The file acts as a redirector or gatekeeper, silently transferring users from the legitimate Google domain to an external phishing page.
Once redirected, the user lands on fraudulent payment or reward portals used for credit card harvesting or malware distribution.
This redirection technique makes detection difficult, as the initial link appears authentic and hosted by Google. Traditional email filters generally trust googleapis.com, giving these messages a much higher chance of landing in inboxes.
Expanding Social Engineering Themes
Analysis of over 25 captured samples revealed a wide array of social engineering themes, each crafted to exploit different emotional triggers. Despite the variations, all messages share a common technical path leading to the same malicious GCS bucket.
Common lures identified include:
- Account Urgency: “Google Account Storage Full” or “Backup Expired” alerts.
- Security Concerns: “Critical Threat Detected” notifications urging immediate action.
- Promotional Hooks: Fake offers from brands like Lowe’s, T-Mobile, and State Farm.
- Lifestyle Bait: Ads for “Homemade Recipes,” “Gift Baskets,” or “Health Remedies.”
These themes are designed to push recipients toward interaction clicks that lead directly into the GCS redirect chain.
By hosting the initial link on Google’s servers, the attackers ensure the email passes authentication checks like SPF and DKIM.

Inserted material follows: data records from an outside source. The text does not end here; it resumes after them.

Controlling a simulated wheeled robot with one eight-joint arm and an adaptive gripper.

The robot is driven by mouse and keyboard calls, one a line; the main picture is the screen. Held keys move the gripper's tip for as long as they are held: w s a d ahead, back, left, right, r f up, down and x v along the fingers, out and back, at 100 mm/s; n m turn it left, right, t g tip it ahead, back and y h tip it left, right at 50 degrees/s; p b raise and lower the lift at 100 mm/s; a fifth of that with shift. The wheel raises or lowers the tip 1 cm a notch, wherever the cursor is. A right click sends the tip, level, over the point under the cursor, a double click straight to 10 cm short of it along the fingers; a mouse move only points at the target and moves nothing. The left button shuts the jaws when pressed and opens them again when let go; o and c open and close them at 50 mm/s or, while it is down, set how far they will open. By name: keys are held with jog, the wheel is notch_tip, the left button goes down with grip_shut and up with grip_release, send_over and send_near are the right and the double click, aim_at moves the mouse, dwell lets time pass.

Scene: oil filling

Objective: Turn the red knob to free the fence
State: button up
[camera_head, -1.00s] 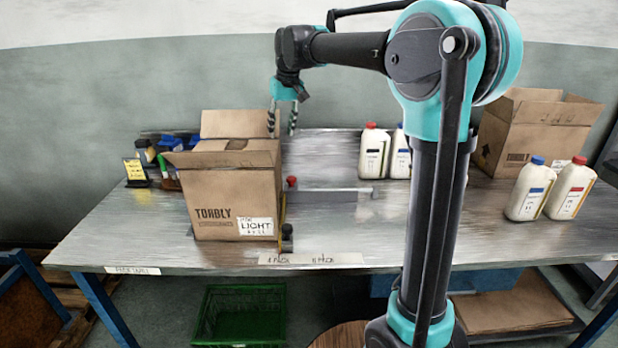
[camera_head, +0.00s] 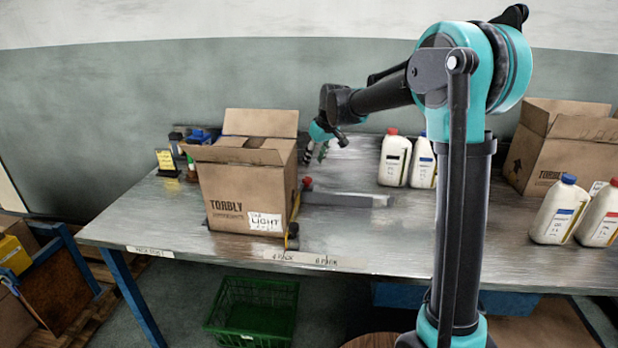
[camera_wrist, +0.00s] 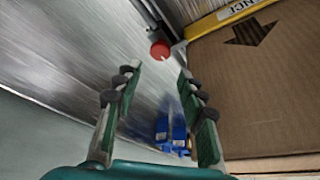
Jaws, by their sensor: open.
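The red knob (camera_head: 307,182) sits on the table just right of the cardboard box, at the left end of the grey metal fence (camera_head: 345,199). My gripper (camera_head: 316,154) is open and empty, behind and above the knob. In the wrist view the red knob (camera_wrist: 160,50) shows beyond the fingertips, roughly between them, with a visible gap. The open fingers of my gripper (camera_wrist: 158,78) point toward it. The fence bar (camera_wrist: 150,14) runs up from the knob in that view.
The cardboard box (camera_head: 228,190) stands close beside the knob, with its flaps open. White bottles (camera_head: 395,162) stand behind the fence. More bottles (camera_head: 558,212) and another box (camera_head: 560,150) are at the right. The table middle is clear.

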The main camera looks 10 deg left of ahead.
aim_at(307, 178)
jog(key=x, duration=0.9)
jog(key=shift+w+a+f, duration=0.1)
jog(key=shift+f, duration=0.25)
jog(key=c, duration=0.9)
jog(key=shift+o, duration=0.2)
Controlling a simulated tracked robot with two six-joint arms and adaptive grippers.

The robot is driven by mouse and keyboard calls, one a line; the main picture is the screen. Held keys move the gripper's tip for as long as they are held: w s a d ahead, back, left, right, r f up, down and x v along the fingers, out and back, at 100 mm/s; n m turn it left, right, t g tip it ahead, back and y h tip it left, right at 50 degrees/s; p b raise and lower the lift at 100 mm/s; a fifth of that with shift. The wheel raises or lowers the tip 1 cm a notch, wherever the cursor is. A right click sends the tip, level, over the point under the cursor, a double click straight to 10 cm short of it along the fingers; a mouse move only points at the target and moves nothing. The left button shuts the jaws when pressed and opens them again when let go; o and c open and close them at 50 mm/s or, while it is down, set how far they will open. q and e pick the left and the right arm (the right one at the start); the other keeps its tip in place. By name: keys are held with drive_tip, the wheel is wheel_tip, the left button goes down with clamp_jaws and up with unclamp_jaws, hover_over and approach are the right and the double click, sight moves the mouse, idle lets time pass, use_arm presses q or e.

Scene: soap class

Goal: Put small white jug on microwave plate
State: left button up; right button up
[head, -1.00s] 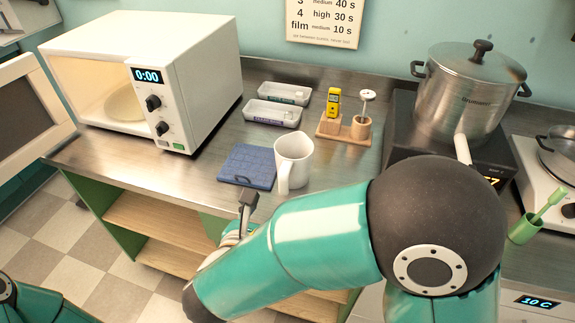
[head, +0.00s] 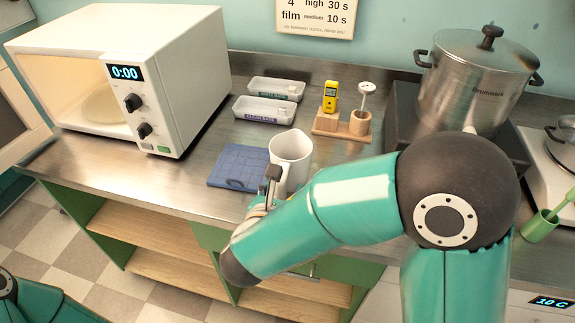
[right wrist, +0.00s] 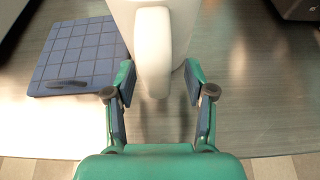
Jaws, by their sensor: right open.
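The small white jug (head: 290,158) stands upright on the steel counter, just right of a blue mat. In the right wrist view the jug's handle (right wrist: 153,55) points toward me and lies between the two fingers. My right gripper (right wrist: 154,85) is open around the handle, with a gap on both sides. In the head view my right gripper (head: 269,187) is at the jug's near side and partly hides it. The white microwave (head: 125,75) stands at the left with its door open. Its plate (head: 103,105) is inside, pale and round. My left gripper is out of view.
The blue gridded mat (head: 238,168) lies left of the jug. Two white trays (head: 264,110) and a wooden stand (head: 342,127) with a yellow device (head: 331,97) are behind it. A large steel pot (head: 475,80) stands on the right. Bare counter separates mat and microwave.

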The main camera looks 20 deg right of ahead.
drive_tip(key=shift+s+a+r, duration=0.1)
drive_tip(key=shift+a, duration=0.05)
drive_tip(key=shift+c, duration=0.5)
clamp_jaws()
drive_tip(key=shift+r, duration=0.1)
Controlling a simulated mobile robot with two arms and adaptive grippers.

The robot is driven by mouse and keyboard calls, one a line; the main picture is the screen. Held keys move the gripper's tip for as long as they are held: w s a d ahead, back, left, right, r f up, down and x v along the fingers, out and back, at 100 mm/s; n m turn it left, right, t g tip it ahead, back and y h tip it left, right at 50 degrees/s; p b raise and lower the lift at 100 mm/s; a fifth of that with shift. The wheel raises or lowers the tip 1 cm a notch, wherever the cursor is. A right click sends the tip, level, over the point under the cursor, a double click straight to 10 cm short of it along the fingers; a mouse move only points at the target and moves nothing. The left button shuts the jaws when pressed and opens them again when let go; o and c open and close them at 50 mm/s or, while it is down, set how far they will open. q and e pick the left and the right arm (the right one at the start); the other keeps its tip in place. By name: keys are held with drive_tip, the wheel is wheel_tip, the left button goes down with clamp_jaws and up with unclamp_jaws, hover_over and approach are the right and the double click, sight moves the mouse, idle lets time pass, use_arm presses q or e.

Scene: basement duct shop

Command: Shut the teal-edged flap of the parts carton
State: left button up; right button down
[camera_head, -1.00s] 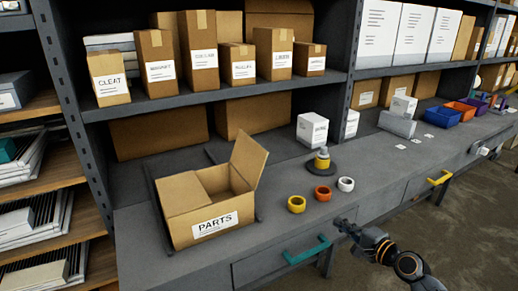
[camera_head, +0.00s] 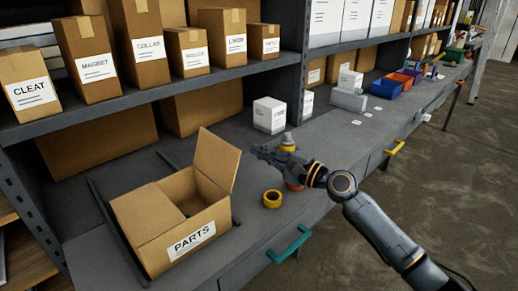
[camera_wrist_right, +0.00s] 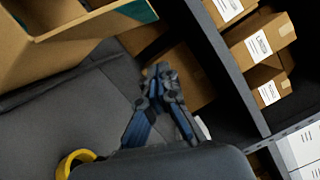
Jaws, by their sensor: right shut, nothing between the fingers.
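The parts carton (camera_head: 172,232) is an open brown box labelled PARTS on the bench at lower left in the head view. Its right flap (camera_head: 217,160) stands up, leaning slightly outward; a flap at the left lies over part of the opening. In the wrist view the carton (camera_wrist_right: 50,55) fills the upper left, with a teal strip (camera_wrist_right: 137,12) on an edge at the top. My right gripper (camera_head: 258,152) is shut and empty, to the right of the raised flap and apart from it. Its closed fingers show in the wrist view (camera_wrist_right: 160,72). My left gripper is not in view.
A yellow ring (camera_head: 272,199) lies on the bench right of the carton. My arm partly hides an orange ring and a yellow-topped item. A white box (camera_head: 269,115) stands behind the gripper. Labelled cartons line the shelf above. A teal drawer handle (camera_head: 289,246) juts out in front.

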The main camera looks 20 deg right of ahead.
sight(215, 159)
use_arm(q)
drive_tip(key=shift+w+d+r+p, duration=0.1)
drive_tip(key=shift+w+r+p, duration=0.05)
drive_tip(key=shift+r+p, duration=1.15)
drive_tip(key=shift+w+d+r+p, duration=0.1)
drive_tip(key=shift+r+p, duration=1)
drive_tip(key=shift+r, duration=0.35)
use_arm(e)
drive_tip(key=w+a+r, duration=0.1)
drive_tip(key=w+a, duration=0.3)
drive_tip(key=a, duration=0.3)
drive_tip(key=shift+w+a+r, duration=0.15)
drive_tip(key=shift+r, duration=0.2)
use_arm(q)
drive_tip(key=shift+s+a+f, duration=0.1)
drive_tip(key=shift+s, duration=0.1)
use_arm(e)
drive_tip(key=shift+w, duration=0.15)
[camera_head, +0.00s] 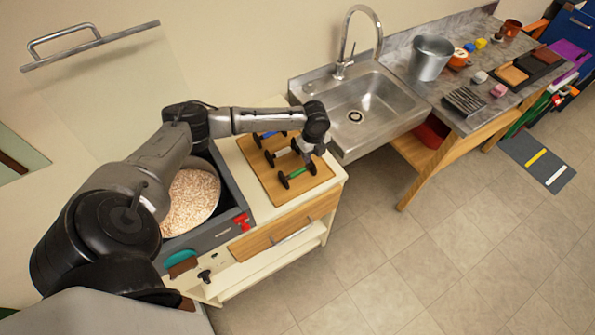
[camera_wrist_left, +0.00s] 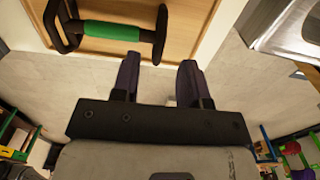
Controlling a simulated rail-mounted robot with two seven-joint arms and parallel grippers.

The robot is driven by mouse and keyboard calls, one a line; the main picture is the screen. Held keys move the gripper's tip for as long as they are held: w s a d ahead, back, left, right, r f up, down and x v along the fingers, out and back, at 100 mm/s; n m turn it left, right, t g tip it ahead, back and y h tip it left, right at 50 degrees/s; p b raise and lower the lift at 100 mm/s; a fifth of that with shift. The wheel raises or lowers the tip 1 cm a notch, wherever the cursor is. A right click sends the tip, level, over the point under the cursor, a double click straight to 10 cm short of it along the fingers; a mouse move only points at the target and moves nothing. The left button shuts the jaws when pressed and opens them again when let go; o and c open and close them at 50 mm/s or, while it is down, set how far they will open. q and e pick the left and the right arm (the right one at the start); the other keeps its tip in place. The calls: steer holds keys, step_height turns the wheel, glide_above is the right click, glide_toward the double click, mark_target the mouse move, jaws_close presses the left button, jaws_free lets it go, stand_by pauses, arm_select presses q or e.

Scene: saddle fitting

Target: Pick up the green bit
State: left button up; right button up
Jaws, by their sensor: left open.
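The green bit (camera_head: 297,174) is a bar with a green middle and black end pieces. It lies nearest the front edge of a wooden board (camera_head: 262,179). In the left wrist view the green bit (camera_wrist_left: 112,31) shows at the upper left, beyond the fingertips and not between them. My left gripper (camera_head: 308,152) hangs by the right side of the board, close to the green bit. Its two dark fingers (camera_wrist_left: 159,64) are apart with nothing between them. My right gripper is not in view.
A blue bit (camera_head: 268,136) and a pale-grey bit (camera_head: 284,153) lie behind the green one on the board. A grey bin (camera_head: 222,233) of grain stands left of the board. A steel sink (camera_head: 364,108) is at the right, with open floor in front.

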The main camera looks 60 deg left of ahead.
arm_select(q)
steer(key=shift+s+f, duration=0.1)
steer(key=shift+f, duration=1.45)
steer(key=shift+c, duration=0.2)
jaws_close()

Once a victim clicks through the hosted Google redirector, they encounter a landing page requesting payment details for shipping, service updates, or account recovery.
This stage marks the attackers’ primary objective harvesting credit card information. The submitted financial details are instantly transmitted to the attacker-controlled backend systems, leading to unauthorized transactions or identity theft.

Researchers note that this type of “Trusted-Platform Phishing” increasingly relies on reputable cloud providers to camouflage malicious intent. The result is a convincing and resilient infrastructure that stays active longer than traditional phishing sites.
Defensive Measures
The goal remains consistent, drive traffic to the whilewait storage bucket to initiate a fraudulent transaction or steal sensitive information.

Security professionals recommend several countermeasures to mitigate similar campaigns:
- Inspect the Redirect Path: Verify the full URL chain before clicking. Links beginning with storage.googleapis.com may belong to third-party actors.
- Examine Sender Metadata: Look beyond display names. Many samples use random Gmail-like aliases with no association to legitimate brands.
- Report Abuse: Submit reports to the Google Cloud Abuse Team to turn off the malicious bucket and disrupt the phishing infrastructure.
This campaign highlights how trusted platforms can be weaponized to host malicious payloads reinforcing the need for both heightened user awareness and vigilant threat reporting across cloud environments.